> Exercise task
Identify the lines that contain the word "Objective" and copy each one.

(Rows about robot tasks)
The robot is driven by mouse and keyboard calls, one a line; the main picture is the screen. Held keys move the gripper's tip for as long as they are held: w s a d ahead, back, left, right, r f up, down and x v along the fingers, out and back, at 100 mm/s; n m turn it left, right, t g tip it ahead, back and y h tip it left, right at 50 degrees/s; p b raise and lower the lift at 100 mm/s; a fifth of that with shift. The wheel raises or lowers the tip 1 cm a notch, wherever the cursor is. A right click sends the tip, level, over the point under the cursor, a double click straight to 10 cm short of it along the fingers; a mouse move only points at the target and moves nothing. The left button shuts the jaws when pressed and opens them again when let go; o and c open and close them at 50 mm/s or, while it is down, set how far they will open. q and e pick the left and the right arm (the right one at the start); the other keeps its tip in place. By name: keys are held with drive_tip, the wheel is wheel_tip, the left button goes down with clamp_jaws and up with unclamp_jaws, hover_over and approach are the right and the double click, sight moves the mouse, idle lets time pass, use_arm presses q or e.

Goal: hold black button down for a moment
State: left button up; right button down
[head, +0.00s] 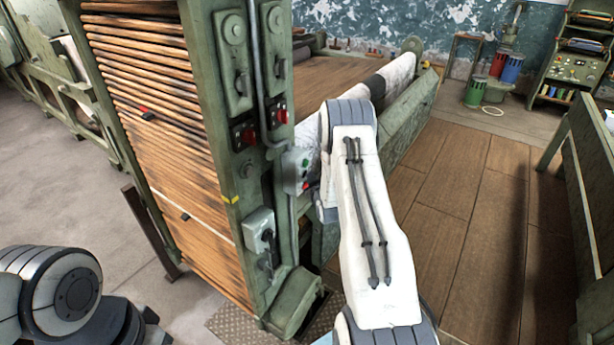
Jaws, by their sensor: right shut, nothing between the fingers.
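A small pale control box (293,171) is mounted on the side of the green machine post. A green button (305,162) and a red button (306,186) show on its right face. A small dark spot between them may be the black button, but it is too small to tell. My right gripper (322,204) is shut and empty, just right of the box and mostly hidden by my white arm link. I cannot tell whether its tip touches the box. My left gripper is out of view; only part of my left arm shows at the bottom left.
Two black switch boxes with red knobs (279,113) sit higher on the post. A grey lever box (259,232) is below. The wooden slats (160,130) fill the machine's left side. A fabric roll (395,77) lies behind my arm. Wooden floor (475,210) at right is clear.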

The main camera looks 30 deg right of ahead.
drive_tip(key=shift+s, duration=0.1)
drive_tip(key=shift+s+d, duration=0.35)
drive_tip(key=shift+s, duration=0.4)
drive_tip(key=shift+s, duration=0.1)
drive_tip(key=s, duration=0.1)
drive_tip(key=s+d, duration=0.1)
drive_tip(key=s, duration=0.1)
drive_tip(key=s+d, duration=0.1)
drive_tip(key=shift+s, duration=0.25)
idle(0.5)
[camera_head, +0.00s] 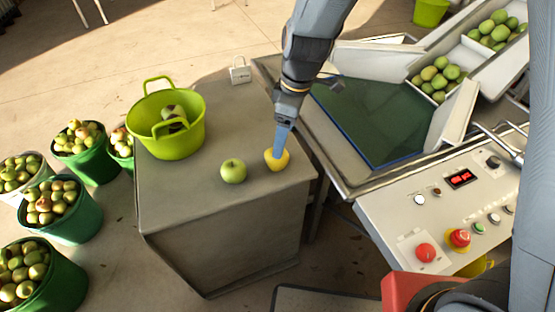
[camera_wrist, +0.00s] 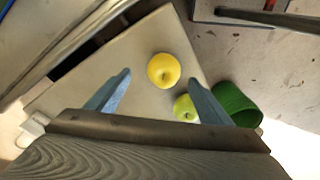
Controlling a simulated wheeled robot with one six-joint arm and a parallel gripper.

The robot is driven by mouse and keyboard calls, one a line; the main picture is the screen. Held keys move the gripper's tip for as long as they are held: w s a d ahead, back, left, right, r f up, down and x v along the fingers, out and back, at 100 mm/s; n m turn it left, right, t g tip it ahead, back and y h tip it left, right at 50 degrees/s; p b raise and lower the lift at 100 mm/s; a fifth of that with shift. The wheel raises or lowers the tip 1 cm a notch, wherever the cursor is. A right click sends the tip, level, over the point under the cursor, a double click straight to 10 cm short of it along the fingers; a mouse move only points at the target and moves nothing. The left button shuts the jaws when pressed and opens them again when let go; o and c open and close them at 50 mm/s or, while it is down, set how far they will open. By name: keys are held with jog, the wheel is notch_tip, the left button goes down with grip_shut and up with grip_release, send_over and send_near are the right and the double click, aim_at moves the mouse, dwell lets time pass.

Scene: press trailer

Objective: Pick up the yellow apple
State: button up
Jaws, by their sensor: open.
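The yellow apple (camera_head: 277,160) sits on the grey block-shaped table (camera_head: 215,225) near its right front corner. In the head view my gripper (camera_head: 281,145) is right over the apple, and its blue finger overlaps the apple's top. In the wrist view the yellow apple (camera_wrist: 164,70) lies ahead of and between the two blue fingers, which are spread apart. My gripper (camera_wrist: 157,95) is open and empty. A green apple (camera_head: 233,171) sits to the left of the yellow one; in the wrist view it (camera_wrist: 185,107) is partly hidden by the right finger.
A lime-green basket (camera_head: 168,140) with apples inside stands on the table's left part. A small white tag-like object (camera_head: 240,72) is at the back. A control panel (camera_head: 440,215) and sorting machine (camera_head: 375,120) stand to the right. Several buckets of apples (camera_head: 70,220) stand left.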

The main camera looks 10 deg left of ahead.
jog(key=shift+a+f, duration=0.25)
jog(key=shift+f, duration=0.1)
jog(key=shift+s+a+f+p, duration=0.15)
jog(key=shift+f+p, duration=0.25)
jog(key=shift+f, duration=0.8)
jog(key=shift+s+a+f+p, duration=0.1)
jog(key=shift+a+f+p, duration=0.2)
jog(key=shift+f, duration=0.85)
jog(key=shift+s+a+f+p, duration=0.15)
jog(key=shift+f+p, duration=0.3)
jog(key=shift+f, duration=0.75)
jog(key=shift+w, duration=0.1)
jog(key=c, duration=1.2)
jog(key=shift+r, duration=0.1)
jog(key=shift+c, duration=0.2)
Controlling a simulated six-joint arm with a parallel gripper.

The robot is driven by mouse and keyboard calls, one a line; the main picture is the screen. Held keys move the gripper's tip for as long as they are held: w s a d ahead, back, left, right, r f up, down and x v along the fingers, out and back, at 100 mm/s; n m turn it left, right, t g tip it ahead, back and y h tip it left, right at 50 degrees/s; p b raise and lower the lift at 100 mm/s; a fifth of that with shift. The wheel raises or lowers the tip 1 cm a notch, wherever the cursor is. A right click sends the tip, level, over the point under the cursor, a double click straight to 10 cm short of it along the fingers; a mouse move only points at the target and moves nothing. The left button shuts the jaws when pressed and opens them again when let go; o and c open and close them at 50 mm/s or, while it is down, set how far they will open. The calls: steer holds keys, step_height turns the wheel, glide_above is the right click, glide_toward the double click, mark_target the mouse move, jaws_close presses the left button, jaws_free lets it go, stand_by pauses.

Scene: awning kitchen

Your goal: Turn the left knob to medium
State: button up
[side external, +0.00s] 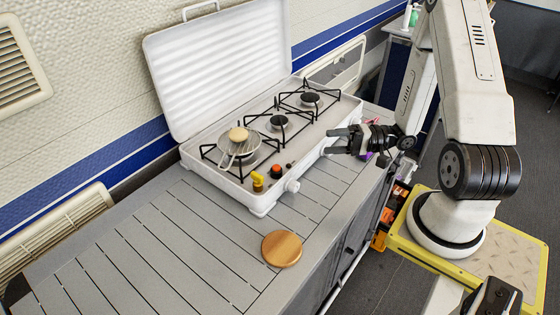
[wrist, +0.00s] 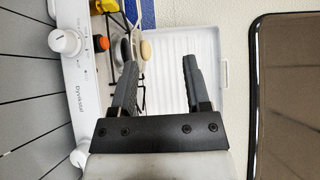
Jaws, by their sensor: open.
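A white stove (side external: 262,196) with its lid raised stands on the grey slatted counter. Its left knob (side external: 292,186) is white and round and sits on the front face near the left corner. It also shows at upper left in the wrist view (wrist: 65,41); I cannot tell its exact setting. Another white knob (wrist: 78,158) shows at lower left there. My gripper (side external: 332,141) is open and empty, right of the left knob and apart from it, near the right half of the stove front. Its two fingers also show in the wrist view (wrist: 159,66).
A pan (side external: 238,147) with a pale round item in it sits on the left burner. A round wooden board (side external: 281,248) lies on the counter (side external: 170,240), which is otherwise largely clear.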

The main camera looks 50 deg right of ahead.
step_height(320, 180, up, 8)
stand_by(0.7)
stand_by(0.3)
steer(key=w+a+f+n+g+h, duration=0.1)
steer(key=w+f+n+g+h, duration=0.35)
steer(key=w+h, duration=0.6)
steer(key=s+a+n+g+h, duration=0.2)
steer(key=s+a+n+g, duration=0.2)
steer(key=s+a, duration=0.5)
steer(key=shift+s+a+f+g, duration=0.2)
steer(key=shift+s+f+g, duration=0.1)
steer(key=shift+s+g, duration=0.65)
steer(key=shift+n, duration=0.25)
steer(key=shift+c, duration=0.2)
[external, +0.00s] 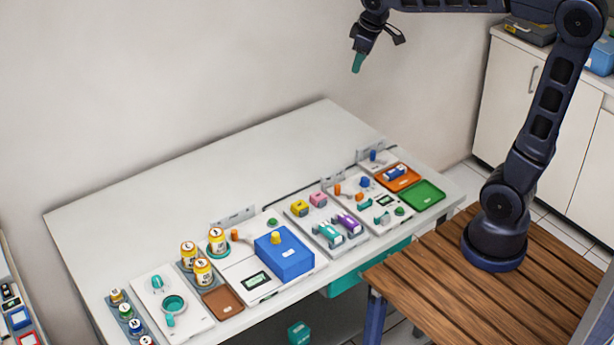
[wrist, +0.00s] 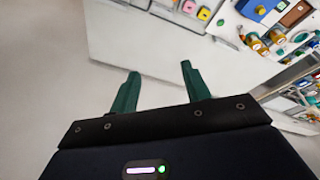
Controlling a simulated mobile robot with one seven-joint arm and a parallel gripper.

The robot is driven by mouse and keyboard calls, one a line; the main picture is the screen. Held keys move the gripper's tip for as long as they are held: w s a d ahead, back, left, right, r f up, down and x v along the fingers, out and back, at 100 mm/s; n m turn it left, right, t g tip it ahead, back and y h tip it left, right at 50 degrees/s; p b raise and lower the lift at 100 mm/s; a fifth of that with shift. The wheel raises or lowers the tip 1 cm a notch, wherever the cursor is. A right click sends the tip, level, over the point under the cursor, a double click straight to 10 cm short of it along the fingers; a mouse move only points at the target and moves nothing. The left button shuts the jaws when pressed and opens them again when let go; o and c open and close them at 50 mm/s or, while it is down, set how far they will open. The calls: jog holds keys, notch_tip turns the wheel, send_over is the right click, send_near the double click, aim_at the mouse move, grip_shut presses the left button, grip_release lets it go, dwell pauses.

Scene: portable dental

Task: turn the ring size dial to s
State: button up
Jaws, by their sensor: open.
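My gripper (external: 358,62) is high above the back of the table in the external view, far from everything on it. In the wrist view its two green fingers (wrist: 160,82) are apart with nothing between them. A white panel (external: 190,327) at the front left of the table carries a small teal knob (external: 157,283) and a teal ring with a handle (external: 174,304). Which part is the ring size dial, and any size letters or its setting, are too small to tell.
A blue box (external: 284,260) with a yellow knob (external: 276,238) stands mid-table, and in the wrist view (wrist: 257,8). Yellow-labelled jars (external: 203,272) stand left of it. Orange (external: 405,181) and green (external: 424,195) trays lie at the right. The table's back half (external: 200,190) is clear.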

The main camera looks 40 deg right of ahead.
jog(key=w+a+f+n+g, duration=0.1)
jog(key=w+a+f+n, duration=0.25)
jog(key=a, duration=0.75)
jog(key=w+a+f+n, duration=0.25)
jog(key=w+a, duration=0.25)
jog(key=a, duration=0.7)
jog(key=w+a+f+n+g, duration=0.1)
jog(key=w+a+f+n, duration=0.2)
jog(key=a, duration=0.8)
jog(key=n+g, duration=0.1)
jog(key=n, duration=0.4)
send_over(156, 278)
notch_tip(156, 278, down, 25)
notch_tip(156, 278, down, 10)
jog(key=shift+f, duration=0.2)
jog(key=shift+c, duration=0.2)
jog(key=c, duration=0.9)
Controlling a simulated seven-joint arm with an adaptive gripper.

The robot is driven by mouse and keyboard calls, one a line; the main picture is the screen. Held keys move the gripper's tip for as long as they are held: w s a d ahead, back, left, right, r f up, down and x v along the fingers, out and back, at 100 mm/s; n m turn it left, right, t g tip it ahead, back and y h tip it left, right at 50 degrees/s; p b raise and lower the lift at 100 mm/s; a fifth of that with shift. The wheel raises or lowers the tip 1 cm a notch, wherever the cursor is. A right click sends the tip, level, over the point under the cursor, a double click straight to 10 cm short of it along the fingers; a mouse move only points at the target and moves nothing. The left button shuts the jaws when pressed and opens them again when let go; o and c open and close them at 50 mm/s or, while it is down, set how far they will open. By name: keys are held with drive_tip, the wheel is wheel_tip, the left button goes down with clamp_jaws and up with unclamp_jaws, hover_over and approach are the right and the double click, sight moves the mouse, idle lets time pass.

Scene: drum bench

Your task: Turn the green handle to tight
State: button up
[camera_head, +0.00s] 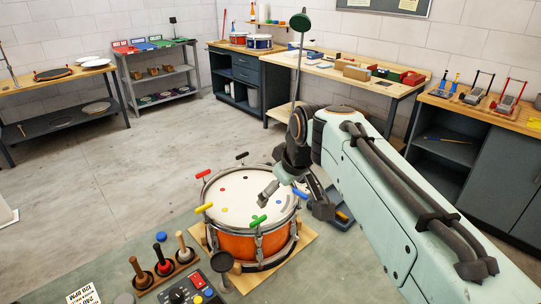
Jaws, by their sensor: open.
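An orange drum (237,245) with a white head stands on a wooden board (300,243) on the near bench. Coloured handles sit around its rim. The green handle (258,221) is at the front rim, tilted a little. No tightness mark can be made out beside it. My gripper (292,206) is open above the right side of the drum, up and to the right of the green handle and apart from it. The blue handle (300,193) shows between its fingers in the picture; I cannot tell their depth relation.
The yellow handle (203,208), red handle (203,174) and black handle (242,156) are on the left and back rim. A wooden rack of upright tools (166,268) and a dark control box (188,292) stand front left. A dark round pad (222,262) stands close to the drum's front.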

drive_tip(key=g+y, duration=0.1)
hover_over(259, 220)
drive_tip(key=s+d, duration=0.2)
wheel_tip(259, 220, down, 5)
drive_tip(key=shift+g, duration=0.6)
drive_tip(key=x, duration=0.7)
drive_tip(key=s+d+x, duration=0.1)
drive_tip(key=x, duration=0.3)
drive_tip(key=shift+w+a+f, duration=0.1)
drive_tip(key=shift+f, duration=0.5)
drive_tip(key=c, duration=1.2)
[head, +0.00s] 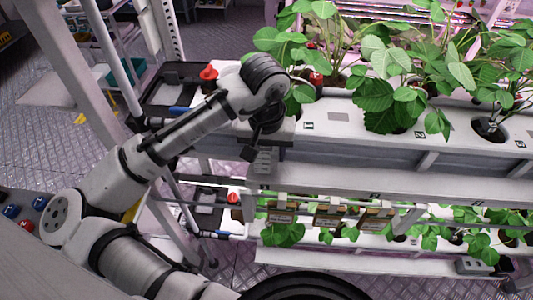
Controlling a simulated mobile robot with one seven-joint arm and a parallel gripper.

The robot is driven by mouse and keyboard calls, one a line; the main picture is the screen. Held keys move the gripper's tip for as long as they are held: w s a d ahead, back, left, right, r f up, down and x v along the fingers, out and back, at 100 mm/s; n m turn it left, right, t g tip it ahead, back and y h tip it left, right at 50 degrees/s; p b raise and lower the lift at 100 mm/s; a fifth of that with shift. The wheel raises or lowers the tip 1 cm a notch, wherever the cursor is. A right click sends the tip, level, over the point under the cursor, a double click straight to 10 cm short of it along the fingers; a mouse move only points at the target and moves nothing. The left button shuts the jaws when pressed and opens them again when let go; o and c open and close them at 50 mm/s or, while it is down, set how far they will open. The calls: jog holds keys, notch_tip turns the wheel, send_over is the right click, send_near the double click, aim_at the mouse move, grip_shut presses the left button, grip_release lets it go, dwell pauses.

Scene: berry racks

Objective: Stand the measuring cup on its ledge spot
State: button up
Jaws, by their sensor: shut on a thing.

> Final answer
Objective: Pick up the yellow apple
Objective: Stand the measuring cup on its ledge spot

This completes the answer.